**What needs to be done**
Copy all of the material exactly. Pictures are not to appear in the copy.

## start Extracted data

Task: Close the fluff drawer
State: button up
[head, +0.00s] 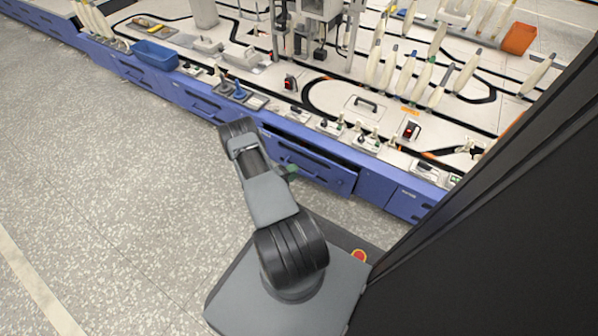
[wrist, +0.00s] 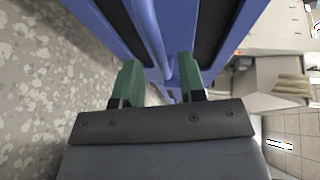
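A blue drawer (head: 320,172) in the bench front stands pulled out, with a dark gap along its top edge; I take it as the fluff drawer, though I cannot read its label. My gripper (head: 290,171) is close in front of its left part, mostly hidden by my arm. In the wrist view, my gripper (wrist: 159,78) has its two green fingers apart. A blue bar handle (wrist: 150,40) runs up the picture in line with the gap between them. I cannot tell whether the fingers touch it.
The blue bench runs along the back with more drawer fronts (head: 200,103). Its top carries bobbins, a blue bin (head: 155,55) and an orange bin (head: 519,38). A large dark panel fills the right side. The speckled floor (head: 100,160) at left is clear.

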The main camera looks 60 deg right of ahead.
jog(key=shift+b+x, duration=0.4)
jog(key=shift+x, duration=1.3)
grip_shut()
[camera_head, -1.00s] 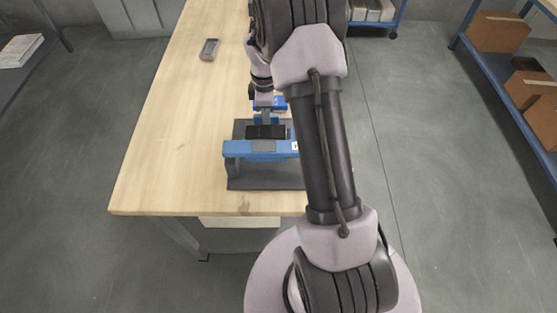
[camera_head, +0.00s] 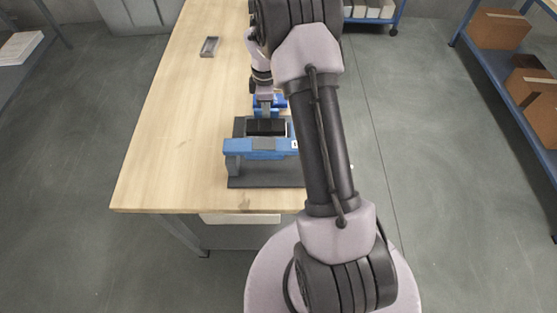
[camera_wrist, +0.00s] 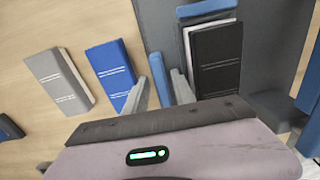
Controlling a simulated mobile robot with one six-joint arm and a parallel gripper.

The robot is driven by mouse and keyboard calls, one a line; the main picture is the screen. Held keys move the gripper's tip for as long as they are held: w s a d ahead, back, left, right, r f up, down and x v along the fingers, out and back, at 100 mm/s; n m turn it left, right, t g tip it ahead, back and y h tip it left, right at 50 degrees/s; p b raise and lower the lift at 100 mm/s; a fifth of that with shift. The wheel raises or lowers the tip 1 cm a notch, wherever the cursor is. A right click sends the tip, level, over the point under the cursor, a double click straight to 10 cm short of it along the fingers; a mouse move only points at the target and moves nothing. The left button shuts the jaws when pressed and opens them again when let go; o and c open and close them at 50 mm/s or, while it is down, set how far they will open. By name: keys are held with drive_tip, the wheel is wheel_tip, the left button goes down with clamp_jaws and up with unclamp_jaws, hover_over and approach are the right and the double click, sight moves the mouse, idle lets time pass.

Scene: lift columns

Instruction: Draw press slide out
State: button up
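The press stands at the near end of the table; its blue crossbeam (camera_head: 238,147) spans a dark grey base (camera_head: 245,181). The black block (camera_head: 265,127) rides on the slide just beyond the beam; in the wrist view it is a black book (camera_wrist: 216,62) on the grey slide (camera_wrist: 262,35). My gripper (camera_head: 265,103) is low at the slide's far side. The contact is partly hidden by the fingers and palm.
A blue book (camera_wrist: 111,72) and a grey book (camera_wrist: 58,80) lie on the wooden table (camera_head: 160,150) beyond my gripper. The table's left side is clear. A blue shelf with boxes (camera_head: 500,30) stands right.

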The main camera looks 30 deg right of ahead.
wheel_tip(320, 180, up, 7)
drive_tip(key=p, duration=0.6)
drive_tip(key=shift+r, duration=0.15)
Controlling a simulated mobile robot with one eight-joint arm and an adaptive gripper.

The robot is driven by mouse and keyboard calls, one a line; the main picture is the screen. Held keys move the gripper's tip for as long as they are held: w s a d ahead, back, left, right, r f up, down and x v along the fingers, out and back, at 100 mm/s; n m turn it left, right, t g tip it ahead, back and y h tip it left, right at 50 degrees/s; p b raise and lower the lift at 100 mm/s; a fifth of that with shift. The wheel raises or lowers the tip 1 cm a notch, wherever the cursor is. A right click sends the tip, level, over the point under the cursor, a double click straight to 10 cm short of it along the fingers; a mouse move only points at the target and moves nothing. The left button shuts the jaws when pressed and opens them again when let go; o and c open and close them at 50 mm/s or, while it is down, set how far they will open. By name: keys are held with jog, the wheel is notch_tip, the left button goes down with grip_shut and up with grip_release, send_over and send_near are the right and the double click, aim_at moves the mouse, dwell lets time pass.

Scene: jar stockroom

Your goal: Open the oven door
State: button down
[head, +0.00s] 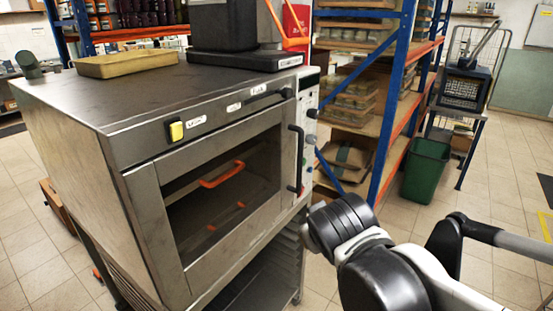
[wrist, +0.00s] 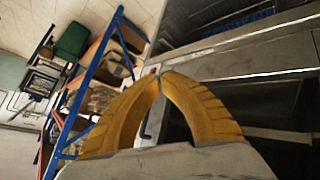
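The oven (head: 115,145) is a steel box on a stand at the left of the head view. Its windowed door (head: 152,235) looks shut, flush with the front. A black vertical handle (head: 296,160) runs along the door's right edge. Orange-handled items show dimly through the glass. My gripper (wrist: 161,74) shows in the wrist view, with two curved yellow fingers whose tips meet and nothing visible between them. Steel surfaces of the oven (wrist: 235,64) lie behind it, tilted in that view. The gripper's fingers do not show in the head view.
A yellow tray (head: 125,65) and a dark machine with a scale-like base (head: 247,58) stand on the oven top. A blue and orange shelf rack (head: 385,130) stands right behind the oven, beside a green bin (head: 426,170). The tiled floor at right is mostly open.

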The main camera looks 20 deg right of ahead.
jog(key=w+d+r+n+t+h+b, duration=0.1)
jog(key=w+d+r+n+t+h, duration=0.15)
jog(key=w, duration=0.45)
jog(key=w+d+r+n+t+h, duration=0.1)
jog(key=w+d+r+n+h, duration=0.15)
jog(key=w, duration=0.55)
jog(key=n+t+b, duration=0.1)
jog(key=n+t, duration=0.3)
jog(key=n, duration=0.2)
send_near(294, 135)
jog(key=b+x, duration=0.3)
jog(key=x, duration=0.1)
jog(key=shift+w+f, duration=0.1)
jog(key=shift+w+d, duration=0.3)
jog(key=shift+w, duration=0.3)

## end Extracted data

**Final result**
Task: Close the fluff drawer
State: button up
[head, +0.00s] 
[wrist, +0.00s] 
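A blue drawer (head: 320,172) in the bench front stands pulled out, with a dark gap along its top edge; I take it as the fluff drawer, though I cannot read its label. My gripper (head: 290,171) is close in front of its left part, mostly hidden by my arm. In the wrist view, my gripper (wrist: 159,78) has its two green fingers apart. A blue bar handle (wrist: 150,40) runs up the picture in line with the gap between them. I cannot tell whether the fingers touch it.
The blue bench runs along the back with more drawer fronts (head: 200,103). Its top carries bobbins, a blue bin (head: 155,55) and an orange bin (head: 519,38). A large dark panel fills the right side. The speckled floor (head: 100,160) at left is clear.

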The main camera looks 60 deg right of ahead.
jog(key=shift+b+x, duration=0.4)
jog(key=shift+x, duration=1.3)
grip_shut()
[camera_head, -1.00s] 
[camera_head, +0.00s] 
[camera_wrist, +0.00s] 
Controlling a simulated mobile robot with one six-joint arm and a parallel gripper.

The robot is driven by mouse and keyboard calls, one a line; the main picture is the screen. Held keys move the gripper's tip for as long as they are held: w s a d ahead, back, left, right, r f up, down and x v along the fingers, out and back, at 100 mm/s; n m turn it left, right, t g tip it ahead, back and y h tip it left, right at 50 degrees/s; p b raise and lower the lift at 100 mm/s; a fifth of that with shift. The wheel raises or lowers the tip 1 cm a notch, wherever the cursor is. A right click sends the tip, level, over the point under the cursor, a double click straight to 10 cm short of it along the fingers; a mouse move only points at the target and moves nothing. The left button shuts the jaws when pressed and opens them again when let go; o and c open and close them at 50 mm/s or, while it is down, set how far they will open. By name: keys are held with drive_tip, the wheel is wheel_tip, the left button goes down with clamp_jaws and up with unclamp_jaws, hover_over and approach are the right and the double click, sight moves the mouse, idle lets time pass.

Scene: lift columns

Instruction: Draw press slide out
State: button up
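The press stands at the near end of the table; its blue crossbeam (camera_head: 238,147) spans a dark grey base (camera_head: 245,181). The black block (camera_head: 265,127) rides on the slide just beyond the beam; in the wrist view it is a black book (camera_wrist: 216,62) on the grey slide (camera_wrist: 262,35). My gripper (camera_head: 265,103) is low at the slide's far side. The contact is partly hidden by the fingers and palm.
A blue book (camera_wrist: 111,72) and a grey book (camera_wrist: 58,80) lie on the wooden table (camera_head: 160,150) beyond my gripper. The table's left side is clear. A blue shelf with boxes (camera_head: 500,30) stands right.

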The main camera looks 30 deg right of ahead.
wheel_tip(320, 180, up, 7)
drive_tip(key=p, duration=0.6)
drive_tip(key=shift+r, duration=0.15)
Controlling a simulated mobile robot with one eight-joint arm and an adaptive gripper.

The robot is driven by mouse and keyboard calls, one a line; the main picture is the screen. Held keys move the gripper's tip for as long as they are held: w s a d ahead, back, left, right, r f up, down and x v along the fingers, out and back, at 100 mm/s; n m turn it left, right, t g tip it ahead, back and y h tip it left, right at 50 degrees/s; p b raise and lower the lift at 100 mm/s; a fifth of that with shift. The wheel raises or lowers the tip 1 cm a notch, wherever the cursor is. A right click sends the tip, level, over the point under the cursor, a double click straight to 10 cm short of it along the fingers; a mouse move only points at the target and moves nothing. The left button shuts the jaws when pressed and opens them again when let go; o and c open and close them at 50 mm/s or, while it is down, set how far they will open. By name: keys are held with jog, the wheel is notch_tip, the left button goes down with grip_shut and up with grip_release, send_over and send_near are the right and the double click, aim_at moves the mouse, dwell lets time pass.

Scene: jar stockroom

Your goal: Open the oven door
State: button down
[head, +0.00s] 
[wrist, +0.00s] 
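The oven (head: 115,145) is a steel box on a stand at the left of the head view. Its windowed door (head: 152,235) looks shut, flush with the front. A black vertical handle (head: 296,160) runs along the door's right edge. Orange-handled items show dimly through the glass. My gripper (wrist: 161,74) shows in the wrist view, with two curved yellow fingers whose tips meet and nothing visible between them. Steel surfaces of the oven (wrist: 235,64) lie behind it, tilted in that view. The gripper's fingers do not show in the head view.
A yellow tray (head: 125,65) and a dark machine with a scale-like base (head: 247,58) stand on the oven top. A blue and orange shelf rack (head: 385,130) stands right behind the oven, beside a green bin (head: 426,170). The tiled floor at right is mostly open.

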The main camera looks 20 deg right of ahead.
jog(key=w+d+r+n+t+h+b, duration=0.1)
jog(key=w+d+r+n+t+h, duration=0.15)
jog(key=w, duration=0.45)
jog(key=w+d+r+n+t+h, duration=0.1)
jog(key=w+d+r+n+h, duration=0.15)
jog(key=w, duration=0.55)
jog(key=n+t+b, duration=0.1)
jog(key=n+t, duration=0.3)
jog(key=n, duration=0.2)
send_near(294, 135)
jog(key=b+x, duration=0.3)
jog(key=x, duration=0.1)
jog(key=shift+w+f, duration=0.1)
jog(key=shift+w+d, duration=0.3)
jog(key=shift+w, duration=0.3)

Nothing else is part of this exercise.